### TASK TO COMPLETE
Would you copy out the whole listing exactly as given?

— Start —

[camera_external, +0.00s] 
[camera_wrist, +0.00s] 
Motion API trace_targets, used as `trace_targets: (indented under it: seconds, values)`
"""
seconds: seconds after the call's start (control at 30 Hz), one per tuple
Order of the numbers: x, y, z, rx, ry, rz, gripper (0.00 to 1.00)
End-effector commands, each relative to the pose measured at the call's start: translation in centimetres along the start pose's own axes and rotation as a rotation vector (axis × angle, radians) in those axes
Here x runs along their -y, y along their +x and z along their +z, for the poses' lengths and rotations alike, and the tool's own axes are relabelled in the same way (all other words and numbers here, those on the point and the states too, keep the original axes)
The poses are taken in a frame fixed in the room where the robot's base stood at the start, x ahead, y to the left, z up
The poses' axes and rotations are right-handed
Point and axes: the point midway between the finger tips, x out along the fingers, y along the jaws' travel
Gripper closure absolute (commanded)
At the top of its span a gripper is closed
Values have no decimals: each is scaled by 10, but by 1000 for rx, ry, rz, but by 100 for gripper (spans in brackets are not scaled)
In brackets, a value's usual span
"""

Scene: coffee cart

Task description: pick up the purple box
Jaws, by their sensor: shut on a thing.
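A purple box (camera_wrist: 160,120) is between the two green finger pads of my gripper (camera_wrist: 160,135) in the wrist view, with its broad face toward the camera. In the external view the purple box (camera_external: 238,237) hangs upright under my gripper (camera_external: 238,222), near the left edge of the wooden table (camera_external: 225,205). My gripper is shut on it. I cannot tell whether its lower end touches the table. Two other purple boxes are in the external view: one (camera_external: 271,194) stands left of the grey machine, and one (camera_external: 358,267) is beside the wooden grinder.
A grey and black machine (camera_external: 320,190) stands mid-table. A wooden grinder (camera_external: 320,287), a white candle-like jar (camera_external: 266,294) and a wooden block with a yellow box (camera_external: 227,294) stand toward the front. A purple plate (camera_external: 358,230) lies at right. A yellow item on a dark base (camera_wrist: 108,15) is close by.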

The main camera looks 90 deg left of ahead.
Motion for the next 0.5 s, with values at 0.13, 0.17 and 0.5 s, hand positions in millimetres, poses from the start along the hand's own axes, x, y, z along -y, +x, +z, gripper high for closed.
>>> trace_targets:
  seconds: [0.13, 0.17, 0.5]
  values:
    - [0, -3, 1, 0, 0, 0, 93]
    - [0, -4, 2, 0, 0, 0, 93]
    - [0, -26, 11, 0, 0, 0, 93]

— End —

### PROBLEM SOLUTION
[camera_external, +0.00s] 
[camera_wrist, +0.00s] 
Motion API trace_targets, used as `trace_targets: (indented under it: seconds, values)`
"""
seconds: seconds after the call's start (control at 30 Hz), one per tuple
Order of the numbers: x, y, z, rx, ry, rz, gripper (0.00 to 1.00)
End-effector commands, each relative to the pose measured at the call's start: translation in centimetres along the start pose's own axes and rotation as a rotation vector (axis × angle, radians) in those axes
Here x runs along their -y, y along their +x and z along their +z, for the poses' lengths and rotations alike, and the tool's own axes are relabelled in the same way (all other words and numbers here, those on the point and the states too, keep the original axes)
The poses are taken in a frame fixed in the room where the robot's base stood at the start, x ahead, y to the left, z up
The poses' axes and rotations are right-handed
Point and axes: the point midway between the finger tips, x out along the fingers, y along the jaws' travel
Gripper closure absolute (commanded)
At the top of its span a gripper is closed
Values have no decimals: each is scaled by 10, but by 1000 for rx, ry, rz, but by 100 for gripper (spans in brackets are not scaled)
In brackets, a value's usual span
"""

Scene: coffee cart

Task description: pick up the purple box
Jaws, by their sensor: shut on a thing.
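A purple box (camera_wrist: 160,120) is between the two green finger pads of my gripper (camera_wrist: 160,135) in the wrist view, with its broad face toward the camera. In the external view the purple box (camera_external: 238,237) hangs upright under my gripper (camera_external: 238,222), near the left edge of the wooden table (camera_external: 225,205). My gripper is shut on it. I cannot tell whether its lower end touches the table. Two other purple boxes are in the external view: one (camera_external: 271,194) stands left of the grey machine, and one (camera_external: 358,267) is beside the wooden grinder.
A grey and black machine (camera_external: 320,190) stands mid-table. A wooden grinder (camera_external: 320,287), a white candle-like jar (camera_external: 266,294) and a wooden block with a yellow box (camera_external: 227,294) stand toward the front. A purple plate (camera_external: 358,230) lies at right. A yellow item on a dark base (camera_wrist: 108,15) is close by.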

The main camera looks 90 deg left of ahead.
Motion for the next 0.5 s, with values at 0.13, 0.17 and 0.5 s, hand positions in millimetres, poses from the start along the hand's own axes, x, y, z along -y, +x, +z, gripper high for closed.
>>> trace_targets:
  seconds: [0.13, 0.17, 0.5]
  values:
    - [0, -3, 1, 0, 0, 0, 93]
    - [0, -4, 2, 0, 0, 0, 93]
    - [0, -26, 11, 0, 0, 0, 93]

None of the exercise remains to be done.